1. connectDB: Connect to a database with the supplied credentials.
2. disconnectDB: Disconnect from the database.
3. search: A method that would be called when a patron searches for all holdings by a given contributor at a
given branch.
4. register: A method that would be called when a patron registers for an event.
5. item return: A method that would be called when a patron returns an item.
You will have to decide how much to do in SQL and how much to do in Java. At one extreme, you could use the
database for very little other than storage: for each table, you could write a simple query to dump its contents into
a data structure in Java and then do all the real work in Java. This is a bad idea. The DBMS was designed to be
extremely good at operating on tables! You should use SQL to do as much as it can do for you. In particular, there
is no need to introduce any Java data structure such as an ArrayList, HashMap, or Set, or even a simple array. You
will notice that we used an ArrayList in method search, but this is not so that it can perform computation on the
ArralyList; it is only there so that the method could communicate its results to the user interface.

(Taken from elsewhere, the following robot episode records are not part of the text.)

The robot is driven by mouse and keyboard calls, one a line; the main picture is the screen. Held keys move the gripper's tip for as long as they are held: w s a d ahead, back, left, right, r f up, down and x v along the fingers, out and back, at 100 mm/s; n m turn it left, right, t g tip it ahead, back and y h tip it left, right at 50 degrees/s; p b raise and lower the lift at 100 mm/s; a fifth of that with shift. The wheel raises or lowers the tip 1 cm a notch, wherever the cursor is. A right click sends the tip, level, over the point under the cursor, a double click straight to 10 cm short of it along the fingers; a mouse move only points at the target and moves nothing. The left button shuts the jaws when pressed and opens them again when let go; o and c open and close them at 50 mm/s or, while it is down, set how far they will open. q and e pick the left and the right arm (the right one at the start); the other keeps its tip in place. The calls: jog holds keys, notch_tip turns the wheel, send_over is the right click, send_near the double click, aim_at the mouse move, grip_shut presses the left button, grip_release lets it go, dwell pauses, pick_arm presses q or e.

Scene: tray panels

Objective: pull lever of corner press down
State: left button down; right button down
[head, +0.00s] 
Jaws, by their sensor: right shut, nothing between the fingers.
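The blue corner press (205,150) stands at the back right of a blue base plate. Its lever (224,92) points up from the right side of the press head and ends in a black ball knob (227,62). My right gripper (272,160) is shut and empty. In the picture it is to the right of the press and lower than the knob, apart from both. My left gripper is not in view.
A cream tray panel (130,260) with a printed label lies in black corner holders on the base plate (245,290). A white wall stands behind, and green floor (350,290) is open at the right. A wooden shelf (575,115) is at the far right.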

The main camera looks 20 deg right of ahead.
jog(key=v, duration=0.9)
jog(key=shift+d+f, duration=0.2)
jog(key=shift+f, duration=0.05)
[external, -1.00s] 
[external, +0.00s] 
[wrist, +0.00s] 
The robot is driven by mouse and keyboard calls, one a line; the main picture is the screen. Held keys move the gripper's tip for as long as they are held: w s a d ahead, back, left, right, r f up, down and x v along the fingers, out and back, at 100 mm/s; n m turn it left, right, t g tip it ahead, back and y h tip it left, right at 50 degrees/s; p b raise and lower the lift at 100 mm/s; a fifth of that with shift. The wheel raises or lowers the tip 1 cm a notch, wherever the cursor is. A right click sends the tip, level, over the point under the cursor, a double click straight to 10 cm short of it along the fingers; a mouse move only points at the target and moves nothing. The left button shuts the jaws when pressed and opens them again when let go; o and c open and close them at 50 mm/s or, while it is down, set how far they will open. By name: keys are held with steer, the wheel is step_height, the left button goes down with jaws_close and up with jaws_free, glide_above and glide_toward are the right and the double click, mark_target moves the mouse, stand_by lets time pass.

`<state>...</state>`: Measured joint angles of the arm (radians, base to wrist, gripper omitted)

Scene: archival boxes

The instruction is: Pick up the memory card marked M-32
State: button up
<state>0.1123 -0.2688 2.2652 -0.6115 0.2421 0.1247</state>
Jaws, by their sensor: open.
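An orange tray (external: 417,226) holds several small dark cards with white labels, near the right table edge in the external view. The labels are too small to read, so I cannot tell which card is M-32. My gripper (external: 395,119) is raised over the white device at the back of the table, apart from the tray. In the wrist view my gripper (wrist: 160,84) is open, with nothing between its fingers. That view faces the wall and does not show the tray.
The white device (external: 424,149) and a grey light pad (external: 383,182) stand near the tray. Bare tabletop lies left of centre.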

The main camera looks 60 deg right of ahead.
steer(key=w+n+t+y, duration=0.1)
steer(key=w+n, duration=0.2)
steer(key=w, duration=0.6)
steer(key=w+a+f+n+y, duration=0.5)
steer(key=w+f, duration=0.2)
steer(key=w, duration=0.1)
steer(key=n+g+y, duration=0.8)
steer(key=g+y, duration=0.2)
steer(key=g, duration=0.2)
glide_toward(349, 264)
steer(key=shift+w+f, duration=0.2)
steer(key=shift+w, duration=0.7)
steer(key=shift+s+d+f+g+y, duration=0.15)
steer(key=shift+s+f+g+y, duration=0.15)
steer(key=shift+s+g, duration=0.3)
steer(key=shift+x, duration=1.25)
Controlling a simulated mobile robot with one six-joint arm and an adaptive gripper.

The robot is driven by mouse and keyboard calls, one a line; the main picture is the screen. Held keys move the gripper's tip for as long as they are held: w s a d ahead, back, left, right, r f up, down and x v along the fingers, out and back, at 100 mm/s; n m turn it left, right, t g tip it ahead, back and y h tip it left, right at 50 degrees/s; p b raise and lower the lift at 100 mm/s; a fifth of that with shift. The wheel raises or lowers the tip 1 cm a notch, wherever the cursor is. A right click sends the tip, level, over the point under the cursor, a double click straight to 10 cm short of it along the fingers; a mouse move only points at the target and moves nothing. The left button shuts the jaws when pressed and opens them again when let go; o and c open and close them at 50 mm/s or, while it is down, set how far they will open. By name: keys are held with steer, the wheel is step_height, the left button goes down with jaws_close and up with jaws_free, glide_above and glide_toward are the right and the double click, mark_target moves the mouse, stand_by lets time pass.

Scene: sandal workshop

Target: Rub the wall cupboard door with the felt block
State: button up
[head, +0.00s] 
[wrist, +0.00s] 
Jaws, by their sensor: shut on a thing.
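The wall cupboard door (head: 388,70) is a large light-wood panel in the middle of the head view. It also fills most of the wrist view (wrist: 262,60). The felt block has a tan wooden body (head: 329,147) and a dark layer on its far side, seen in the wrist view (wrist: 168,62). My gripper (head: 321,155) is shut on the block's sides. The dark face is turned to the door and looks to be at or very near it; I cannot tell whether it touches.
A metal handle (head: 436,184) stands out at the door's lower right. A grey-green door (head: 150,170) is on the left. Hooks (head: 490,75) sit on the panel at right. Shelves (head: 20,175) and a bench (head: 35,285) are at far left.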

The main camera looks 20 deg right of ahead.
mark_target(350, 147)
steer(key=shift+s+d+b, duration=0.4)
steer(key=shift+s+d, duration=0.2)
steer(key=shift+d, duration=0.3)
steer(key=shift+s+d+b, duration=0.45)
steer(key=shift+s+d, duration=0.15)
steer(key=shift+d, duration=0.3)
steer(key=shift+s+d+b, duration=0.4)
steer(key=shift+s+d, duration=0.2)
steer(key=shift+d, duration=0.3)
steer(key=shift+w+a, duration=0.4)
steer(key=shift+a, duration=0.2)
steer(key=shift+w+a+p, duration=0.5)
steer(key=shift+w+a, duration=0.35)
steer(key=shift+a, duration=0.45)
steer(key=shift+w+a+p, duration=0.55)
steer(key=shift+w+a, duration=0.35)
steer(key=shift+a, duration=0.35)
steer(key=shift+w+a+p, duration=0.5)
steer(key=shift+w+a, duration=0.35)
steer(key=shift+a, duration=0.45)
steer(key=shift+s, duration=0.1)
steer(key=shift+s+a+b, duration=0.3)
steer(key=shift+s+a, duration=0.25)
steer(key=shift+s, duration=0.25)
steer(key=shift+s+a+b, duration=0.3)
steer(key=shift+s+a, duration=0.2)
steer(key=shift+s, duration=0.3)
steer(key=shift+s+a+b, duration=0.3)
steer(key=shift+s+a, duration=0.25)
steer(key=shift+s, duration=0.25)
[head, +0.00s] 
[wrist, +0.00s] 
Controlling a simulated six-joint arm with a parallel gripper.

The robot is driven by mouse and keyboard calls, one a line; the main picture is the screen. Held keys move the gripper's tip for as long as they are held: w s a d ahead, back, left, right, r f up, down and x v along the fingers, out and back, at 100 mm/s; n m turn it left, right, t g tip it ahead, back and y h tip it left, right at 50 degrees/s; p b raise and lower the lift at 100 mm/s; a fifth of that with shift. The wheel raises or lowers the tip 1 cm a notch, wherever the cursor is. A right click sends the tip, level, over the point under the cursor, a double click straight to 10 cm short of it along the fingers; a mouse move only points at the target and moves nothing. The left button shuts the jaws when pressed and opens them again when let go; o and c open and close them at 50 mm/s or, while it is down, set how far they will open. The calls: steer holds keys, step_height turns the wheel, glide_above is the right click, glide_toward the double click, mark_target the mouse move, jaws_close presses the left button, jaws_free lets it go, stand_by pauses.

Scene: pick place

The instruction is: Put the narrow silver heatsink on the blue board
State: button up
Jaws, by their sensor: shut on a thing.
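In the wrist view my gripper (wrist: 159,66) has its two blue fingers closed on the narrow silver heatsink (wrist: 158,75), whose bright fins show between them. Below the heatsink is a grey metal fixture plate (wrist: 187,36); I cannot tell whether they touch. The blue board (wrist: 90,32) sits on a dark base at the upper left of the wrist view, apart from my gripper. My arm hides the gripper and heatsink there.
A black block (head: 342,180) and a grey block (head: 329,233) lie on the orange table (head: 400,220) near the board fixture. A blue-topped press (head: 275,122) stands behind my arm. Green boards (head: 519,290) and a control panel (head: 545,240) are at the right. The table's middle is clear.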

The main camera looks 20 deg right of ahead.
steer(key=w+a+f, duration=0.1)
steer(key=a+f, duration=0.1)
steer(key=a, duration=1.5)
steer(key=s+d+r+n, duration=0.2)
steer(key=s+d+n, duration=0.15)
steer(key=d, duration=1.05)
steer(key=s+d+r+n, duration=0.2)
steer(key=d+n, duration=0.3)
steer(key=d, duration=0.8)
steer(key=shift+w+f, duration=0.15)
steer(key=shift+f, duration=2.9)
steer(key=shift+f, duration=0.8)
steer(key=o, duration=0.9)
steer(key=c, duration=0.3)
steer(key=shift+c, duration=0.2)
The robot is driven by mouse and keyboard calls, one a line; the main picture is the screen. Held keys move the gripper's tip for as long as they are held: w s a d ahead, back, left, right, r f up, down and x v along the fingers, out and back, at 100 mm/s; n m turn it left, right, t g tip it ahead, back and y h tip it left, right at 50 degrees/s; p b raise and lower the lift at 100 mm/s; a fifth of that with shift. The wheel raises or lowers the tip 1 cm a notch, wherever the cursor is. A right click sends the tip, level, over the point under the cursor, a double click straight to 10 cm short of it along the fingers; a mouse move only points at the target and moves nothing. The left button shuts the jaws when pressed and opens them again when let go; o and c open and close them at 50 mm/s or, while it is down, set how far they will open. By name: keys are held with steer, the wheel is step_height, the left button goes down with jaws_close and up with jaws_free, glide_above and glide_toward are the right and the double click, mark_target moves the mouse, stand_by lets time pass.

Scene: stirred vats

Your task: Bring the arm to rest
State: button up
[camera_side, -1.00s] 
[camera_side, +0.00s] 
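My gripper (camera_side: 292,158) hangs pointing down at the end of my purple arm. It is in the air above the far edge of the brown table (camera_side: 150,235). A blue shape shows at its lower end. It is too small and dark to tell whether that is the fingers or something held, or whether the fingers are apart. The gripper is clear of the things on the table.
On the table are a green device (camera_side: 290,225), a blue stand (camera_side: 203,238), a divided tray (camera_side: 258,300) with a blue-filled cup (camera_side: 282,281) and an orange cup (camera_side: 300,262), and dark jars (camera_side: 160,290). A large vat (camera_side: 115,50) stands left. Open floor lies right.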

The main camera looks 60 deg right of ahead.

I don’t want you to spend a lot of time learning Java for this assignment, so feel free to ask lots of Java-specific
questions as they come up.
Additional JDBC tips
Some of your SQL queries may be very long strings. You should write them on multiple lines for readability, and to
keep your code within an 80-character line length. But you can’t split a Java string over multiple lines. You’ll need
to break the string into pieces and use + to concatenate them together. Don’t forget to put a blank at the end of
each piece so that when they are concatenated you will have valid SQL. Example:
String sqlText =
“select distinct dept, cNum ” +
“from Offering o join Took t on o.oid = t.oid ” +
“where grade >= 95;” +
Please refer to the JDBC exercise from class for some common mistakes and the error messages they generate.